UBS says bitcoin is a bubble and too volatile to diversify a portfolio, unlike gold — here's why the bank says it could end up 'worthless'
- Bitcoin has rallied over 1017% since last March. Tesla said on Monday it bought $1.5 billion.
- UBS says that the asset is in a bubble and its volatility undermines its use as a hedge.
- If the crypto cannot replace gold as a hedge, then bitcoin will have no value and be “worthless”.
- Visit the Business section of Insider for more stories.
Bitcoin is one of the star performers of the decade so far and, in the last six months in particular, it has run hard – maybe too hard.
Since March, bitcoin has rallied by over 1,000%, taking markets by storm and attracting attention, not only from institutional investors, but also the world’s richest man – Elon Musk, chief executive of electric vehicle maker Tesla and space exploration company SpaceX.
However, bitcoin is highly volatile. At more than $40,000, it is in a bubble, and for all its current popularity, if it does not replace gold as a portfolio diversifier, that bubble will pop, according to Kiran Ganesh, managing director and multi-asset strategist at UBS Wealth Management.
“If it’s not seen as a new gold and it doesn’t have any value from a practical standpoint, then it’s hard to justify values above zero,” Ganesh told Insider. “We don’t see it as a currency, or something that’s going to be useful in the world at any time,” he added.

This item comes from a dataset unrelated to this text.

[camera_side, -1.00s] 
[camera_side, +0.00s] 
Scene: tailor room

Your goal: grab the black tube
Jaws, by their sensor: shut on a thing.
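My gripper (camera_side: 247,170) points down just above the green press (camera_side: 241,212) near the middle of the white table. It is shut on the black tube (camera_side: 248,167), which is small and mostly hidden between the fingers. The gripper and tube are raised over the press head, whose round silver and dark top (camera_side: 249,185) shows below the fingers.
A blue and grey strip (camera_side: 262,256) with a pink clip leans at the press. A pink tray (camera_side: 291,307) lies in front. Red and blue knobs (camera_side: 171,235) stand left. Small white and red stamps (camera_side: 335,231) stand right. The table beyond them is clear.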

Bitcoin’s historic run has been the subject of hot debate across the investment community, from JPMorgan CEO Jamie Dimon calling it a “bit of a fraud” in 2017 to the bank touting a case for the price of bitcoin hitting $146,000.
Why is bitcoin a bubble?
A bubble occurs when investors – pushed by herd mentality – send an asset well above its fair value in a comparatively short space of time. With rhetoric like “bitcoin to the moon” swirling around on social media, and day-traders jumping on the crypto-bandwagon, it’s not hard to see why many investors are worried that the price has risen too far, too fast.
Bitcoin is highly sensitive even to the mood on social media. It rallied 15% in a day when Tesla CEO Elon Musk put #bitcoin in his Twitter bio in January. On Monday, the price spiked 10% to a record high above $43,000 on news that Tesla bought $1.5 bln of bitcoin and would accept order payments in the digital currency.
Ganesh believes that part of the problem with bitcoin is that it isn’t a currency and any difficulties in using it for day-to-day transactions is the least of its worries.
Moreover, for it to be considered a currency, bitcoin would need to be an inherent store of value. For UBS, this will not be the case given that new cryptocurrencies can be launched whenever and wherever, Ganesh added.
A key characteristic of bubble buying is where investors purchase an asset in the hope that it may have some use in the future and bet on others being willing to buy it at a higher price, rather than because it has any practical application today. Both of these behaviours are on display when it comes to bitcoin, Ganesh said.
For UBS, bitcoin certainly “ticks the boxes of a bubble… The question is, does it burst?” Ganesh said.
Gunning for gold
The only way to avoid this fate is for bitcoin to replace gold – another asset that ticks many of these “bubble boxes,” Ganesh said.
Gold has spent the best part of the last 30 to 40 years trading well above its practical value as a metal used in jewellery and industrial applications. Instead, investors have bought it largely as a diversifier and because of the ‘brand’ the precious metal carries, Ganesh noted.
So there is “room in investor psychology to accept some assets that you own, ‘just because’,” Ganesh said, and bitcoin will need to challenge gold for this position to have any value.
Traditionally, investors have held gold as a safe-haven that can easily be liquidated in times of extreme financial-market stress, rather than as an asset with practical applications.
But, for the moment, that sort of role is inconceivable for bitcoin.
Bitcoin is “much too volatile for us to even consider putting into any portfolios as a meaningful diversifier, because the volatility just blows any diversification benefit out of the water,” Ganesh said.
UBS will monitor over time whether bitcoin can start to attain some form of “brand value” similar to gold, but even if this happens, it is in the far off future.
“Gold has been valued for centuries, so I think that we can be reasonably confident that people see some additional appeal to gold over its practical uses,” Ganesh added.
If bitcoin goes ‘pop’, what happens?
No bubble bursting is pretty. The dot-com bubble at the turn of the millennium brought down entire companies, wiping out investors’ savings.
If bitcoin is unable to replace gold as a “just because” asset then, much like the retail-trader run-up in shares of GameStop in January, people will realize that sometimes there is “a need to have a value for something that you pay money for,” Ganesh said.
If bitcoin doesn’t have any value then “of course it could be worthless,” Ganesh told Insider, and people must keep that in mind if they’re investing in it.